▶ PROBLEM TO WORK ON
Wherever the string "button" appears, copy the whole line.
— BEGIN DATA BLOCK —
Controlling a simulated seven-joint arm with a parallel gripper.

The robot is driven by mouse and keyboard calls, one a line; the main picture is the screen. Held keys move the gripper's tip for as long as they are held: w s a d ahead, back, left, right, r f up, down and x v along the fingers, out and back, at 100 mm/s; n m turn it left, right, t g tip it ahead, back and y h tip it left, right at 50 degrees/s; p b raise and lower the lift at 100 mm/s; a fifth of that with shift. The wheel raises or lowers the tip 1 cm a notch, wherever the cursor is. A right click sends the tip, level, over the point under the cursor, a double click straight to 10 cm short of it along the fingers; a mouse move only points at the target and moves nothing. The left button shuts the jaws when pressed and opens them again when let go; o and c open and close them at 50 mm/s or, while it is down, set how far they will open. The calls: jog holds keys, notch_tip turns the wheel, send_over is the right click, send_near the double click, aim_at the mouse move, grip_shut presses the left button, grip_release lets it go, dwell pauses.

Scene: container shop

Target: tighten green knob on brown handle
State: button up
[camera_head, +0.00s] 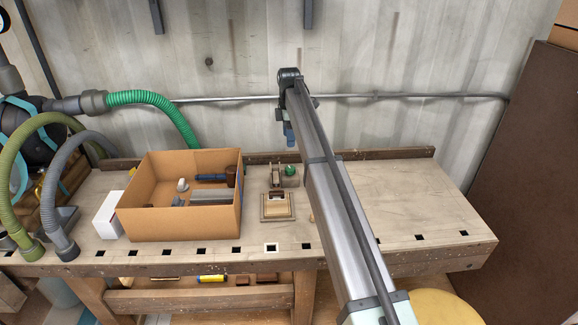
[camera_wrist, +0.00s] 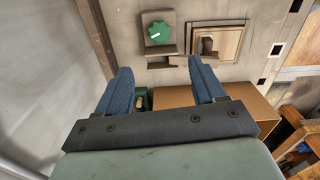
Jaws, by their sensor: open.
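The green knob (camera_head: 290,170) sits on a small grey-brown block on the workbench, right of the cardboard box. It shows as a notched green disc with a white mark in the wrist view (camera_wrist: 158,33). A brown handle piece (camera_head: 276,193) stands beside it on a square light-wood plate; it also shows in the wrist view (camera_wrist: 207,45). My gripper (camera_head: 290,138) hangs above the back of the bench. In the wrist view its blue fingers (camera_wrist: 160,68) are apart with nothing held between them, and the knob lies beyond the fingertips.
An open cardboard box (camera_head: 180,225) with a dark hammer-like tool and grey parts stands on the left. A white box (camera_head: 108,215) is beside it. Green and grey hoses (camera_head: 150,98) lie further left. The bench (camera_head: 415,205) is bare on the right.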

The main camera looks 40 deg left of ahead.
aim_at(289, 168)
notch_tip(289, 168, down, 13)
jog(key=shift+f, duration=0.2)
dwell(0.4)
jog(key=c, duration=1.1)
— END DATA BLOCK —
▶ SOLUTION TO THIS EXERCISE
The robot is driven by mouse and keyboard calls, one a line; the main picture is the screen. Held keys move the gripper's tip for as long as they are held: w s a d ahead, back, left, right, r f up, down and x v along the fingers, out and back, at 100 mm/s; n m turn it left, right, t g tip it ahead, back and y h tip it left, right at 50 degrees/s; p b raise and lower the lift at 100 mm/s; a fifth of that with shift. The wheel raises or lowers the tip 1 cm a notch, wherever the cursor is. A right click sends the tip, level, over the point under the cursor, a double click straight to 10 cm short of it along the fingers; a mouse move only points at the target and moves nothing. The left button shuts the jaws when pressed and opens them again when let go; o and c open and close them at 50 mm/s or, while it is down, set how far they will open. The calls: jog holds keys, notch_tip turns the wheel, send_over is the right click, send_near the double click, aim_at the mouse move, grip_shut presses the left button, grip_release lets it go, dwell pauses.
State: button up

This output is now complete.